WRITTEN EXERCISE: State how many lines of the entries hold the string "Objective", and output nothing but that count.
★ ★ ★
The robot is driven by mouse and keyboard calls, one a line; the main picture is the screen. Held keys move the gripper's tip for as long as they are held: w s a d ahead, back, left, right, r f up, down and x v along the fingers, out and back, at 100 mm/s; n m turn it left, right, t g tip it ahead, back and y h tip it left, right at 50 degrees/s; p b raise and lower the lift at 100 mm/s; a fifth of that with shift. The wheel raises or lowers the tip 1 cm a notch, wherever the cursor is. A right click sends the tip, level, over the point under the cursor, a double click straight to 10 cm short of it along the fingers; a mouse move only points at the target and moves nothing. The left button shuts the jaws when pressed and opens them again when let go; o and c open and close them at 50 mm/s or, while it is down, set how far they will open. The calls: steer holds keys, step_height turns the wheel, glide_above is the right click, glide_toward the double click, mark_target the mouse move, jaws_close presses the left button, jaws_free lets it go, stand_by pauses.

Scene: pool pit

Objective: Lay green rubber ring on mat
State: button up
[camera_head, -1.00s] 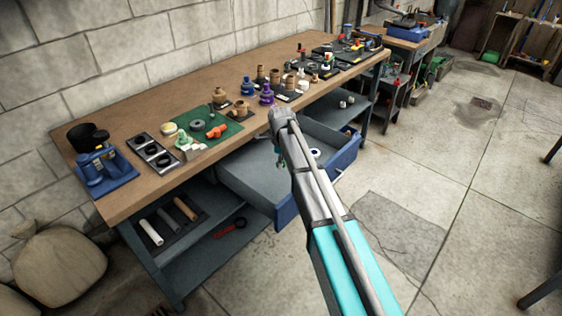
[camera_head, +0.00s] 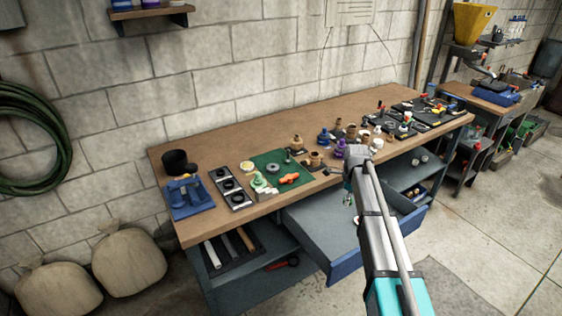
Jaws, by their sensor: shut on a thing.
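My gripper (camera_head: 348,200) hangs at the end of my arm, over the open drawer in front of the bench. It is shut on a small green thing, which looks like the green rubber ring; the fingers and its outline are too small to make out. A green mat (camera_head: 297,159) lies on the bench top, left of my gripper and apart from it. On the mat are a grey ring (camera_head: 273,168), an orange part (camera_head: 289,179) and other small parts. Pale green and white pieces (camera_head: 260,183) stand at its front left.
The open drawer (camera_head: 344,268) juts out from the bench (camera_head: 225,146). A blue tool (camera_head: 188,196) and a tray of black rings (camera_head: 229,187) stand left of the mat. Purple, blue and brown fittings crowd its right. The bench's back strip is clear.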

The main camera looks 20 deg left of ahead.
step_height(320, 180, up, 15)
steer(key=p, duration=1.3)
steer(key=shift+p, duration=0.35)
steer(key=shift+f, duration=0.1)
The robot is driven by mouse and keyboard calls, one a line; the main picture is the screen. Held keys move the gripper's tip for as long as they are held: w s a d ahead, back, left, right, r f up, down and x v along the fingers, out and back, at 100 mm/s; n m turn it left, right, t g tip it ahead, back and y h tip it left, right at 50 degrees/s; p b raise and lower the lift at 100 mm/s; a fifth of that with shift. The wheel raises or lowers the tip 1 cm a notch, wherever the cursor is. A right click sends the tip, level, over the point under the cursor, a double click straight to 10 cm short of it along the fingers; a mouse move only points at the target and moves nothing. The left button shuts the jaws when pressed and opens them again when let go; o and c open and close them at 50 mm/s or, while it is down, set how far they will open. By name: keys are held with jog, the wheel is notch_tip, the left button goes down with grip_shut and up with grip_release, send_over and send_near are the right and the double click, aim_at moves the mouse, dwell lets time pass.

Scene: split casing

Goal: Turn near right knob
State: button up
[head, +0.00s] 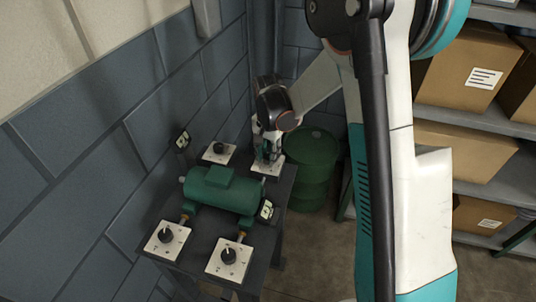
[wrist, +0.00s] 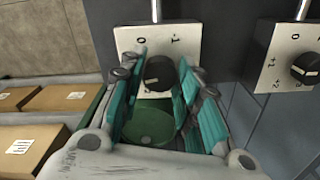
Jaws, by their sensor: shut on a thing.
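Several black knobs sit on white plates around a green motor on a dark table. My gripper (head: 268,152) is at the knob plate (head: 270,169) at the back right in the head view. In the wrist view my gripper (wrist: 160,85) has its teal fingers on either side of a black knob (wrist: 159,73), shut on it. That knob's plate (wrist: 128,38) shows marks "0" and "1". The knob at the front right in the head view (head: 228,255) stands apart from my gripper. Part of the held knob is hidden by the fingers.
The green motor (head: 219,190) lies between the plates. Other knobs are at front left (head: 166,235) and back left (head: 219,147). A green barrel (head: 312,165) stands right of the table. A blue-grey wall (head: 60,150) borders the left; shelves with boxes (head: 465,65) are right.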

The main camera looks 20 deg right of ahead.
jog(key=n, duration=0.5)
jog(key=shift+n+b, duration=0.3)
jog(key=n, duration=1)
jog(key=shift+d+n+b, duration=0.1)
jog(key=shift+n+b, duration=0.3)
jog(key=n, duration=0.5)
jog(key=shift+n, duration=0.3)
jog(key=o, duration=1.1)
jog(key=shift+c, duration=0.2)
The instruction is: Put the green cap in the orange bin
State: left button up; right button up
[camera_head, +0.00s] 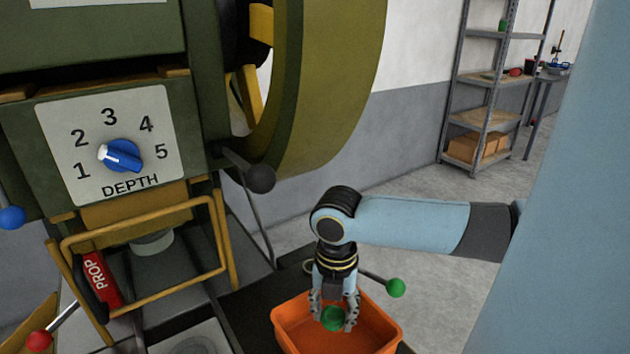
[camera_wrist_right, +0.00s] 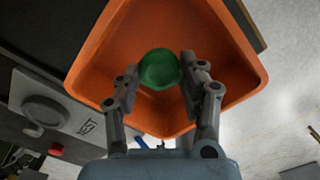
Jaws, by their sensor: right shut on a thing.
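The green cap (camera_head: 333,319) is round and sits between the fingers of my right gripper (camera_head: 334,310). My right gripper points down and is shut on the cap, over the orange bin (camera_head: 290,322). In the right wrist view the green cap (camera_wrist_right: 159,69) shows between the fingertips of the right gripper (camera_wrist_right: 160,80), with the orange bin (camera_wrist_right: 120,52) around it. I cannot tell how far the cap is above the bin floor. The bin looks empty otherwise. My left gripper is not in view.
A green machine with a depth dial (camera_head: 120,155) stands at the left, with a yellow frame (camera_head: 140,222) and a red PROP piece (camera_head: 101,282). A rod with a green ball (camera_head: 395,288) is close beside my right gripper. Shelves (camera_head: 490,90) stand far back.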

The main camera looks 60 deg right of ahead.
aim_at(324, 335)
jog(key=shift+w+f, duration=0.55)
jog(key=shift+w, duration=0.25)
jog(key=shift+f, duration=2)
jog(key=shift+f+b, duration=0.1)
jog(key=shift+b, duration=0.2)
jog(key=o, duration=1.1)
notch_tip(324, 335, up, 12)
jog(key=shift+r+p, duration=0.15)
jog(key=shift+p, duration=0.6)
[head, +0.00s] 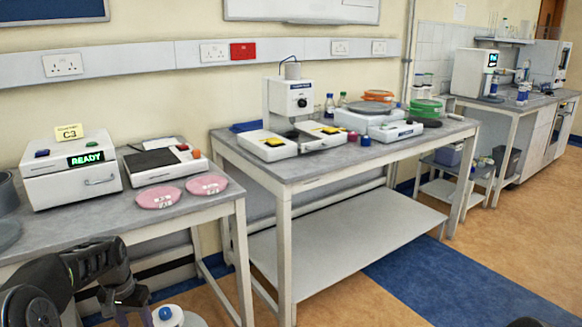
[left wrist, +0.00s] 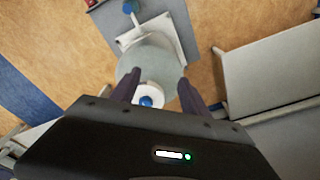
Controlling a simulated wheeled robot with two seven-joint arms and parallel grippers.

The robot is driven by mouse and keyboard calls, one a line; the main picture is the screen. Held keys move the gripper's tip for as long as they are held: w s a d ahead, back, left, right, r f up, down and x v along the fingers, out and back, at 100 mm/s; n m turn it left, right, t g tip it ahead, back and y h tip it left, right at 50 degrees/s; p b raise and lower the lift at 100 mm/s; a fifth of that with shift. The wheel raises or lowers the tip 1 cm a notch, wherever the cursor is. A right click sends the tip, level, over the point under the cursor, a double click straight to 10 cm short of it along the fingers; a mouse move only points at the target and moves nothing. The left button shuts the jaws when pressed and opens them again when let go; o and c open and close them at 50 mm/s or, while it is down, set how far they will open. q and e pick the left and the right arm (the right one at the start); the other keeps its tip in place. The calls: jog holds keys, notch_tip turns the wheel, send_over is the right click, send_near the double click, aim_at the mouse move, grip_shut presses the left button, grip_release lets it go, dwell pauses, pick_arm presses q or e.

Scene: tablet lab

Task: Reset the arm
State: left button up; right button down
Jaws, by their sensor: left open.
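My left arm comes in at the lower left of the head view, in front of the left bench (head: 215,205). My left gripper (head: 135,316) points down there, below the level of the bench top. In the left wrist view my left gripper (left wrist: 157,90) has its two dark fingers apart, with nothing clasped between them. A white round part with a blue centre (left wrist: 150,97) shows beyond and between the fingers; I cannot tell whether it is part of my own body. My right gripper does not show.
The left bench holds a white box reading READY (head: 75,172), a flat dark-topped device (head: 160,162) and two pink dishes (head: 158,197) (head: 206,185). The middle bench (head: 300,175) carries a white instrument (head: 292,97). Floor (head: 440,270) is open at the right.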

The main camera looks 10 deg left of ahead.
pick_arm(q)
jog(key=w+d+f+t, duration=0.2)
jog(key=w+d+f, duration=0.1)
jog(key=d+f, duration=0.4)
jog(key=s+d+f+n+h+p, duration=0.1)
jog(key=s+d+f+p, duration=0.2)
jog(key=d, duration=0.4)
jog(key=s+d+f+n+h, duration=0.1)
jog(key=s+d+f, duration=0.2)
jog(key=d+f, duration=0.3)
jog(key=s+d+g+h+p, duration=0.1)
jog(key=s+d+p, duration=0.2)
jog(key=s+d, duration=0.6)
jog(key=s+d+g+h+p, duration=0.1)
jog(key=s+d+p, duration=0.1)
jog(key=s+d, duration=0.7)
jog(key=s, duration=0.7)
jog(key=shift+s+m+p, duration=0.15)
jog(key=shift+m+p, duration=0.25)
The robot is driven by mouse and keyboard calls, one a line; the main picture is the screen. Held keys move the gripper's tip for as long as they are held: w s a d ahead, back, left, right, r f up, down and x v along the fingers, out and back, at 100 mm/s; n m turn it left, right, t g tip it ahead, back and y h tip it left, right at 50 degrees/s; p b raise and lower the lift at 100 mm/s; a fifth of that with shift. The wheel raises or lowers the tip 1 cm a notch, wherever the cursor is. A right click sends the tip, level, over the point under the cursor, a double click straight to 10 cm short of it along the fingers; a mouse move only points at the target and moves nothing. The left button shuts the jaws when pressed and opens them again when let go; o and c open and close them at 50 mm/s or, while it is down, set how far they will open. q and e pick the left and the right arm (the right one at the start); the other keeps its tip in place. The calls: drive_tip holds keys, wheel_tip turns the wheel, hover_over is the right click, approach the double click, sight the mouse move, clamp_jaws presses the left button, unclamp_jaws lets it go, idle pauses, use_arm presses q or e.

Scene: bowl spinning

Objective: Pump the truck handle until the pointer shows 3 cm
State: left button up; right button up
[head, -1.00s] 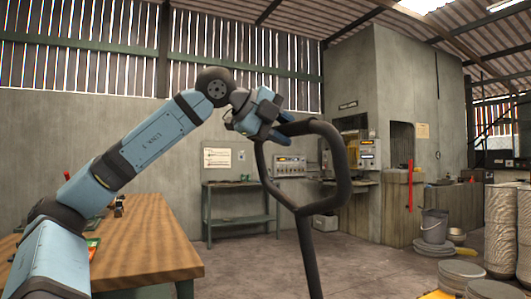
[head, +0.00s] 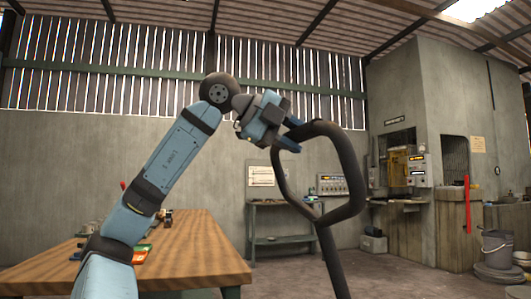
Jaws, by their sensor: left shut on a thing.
★ ★ ★
SOLUTION: 2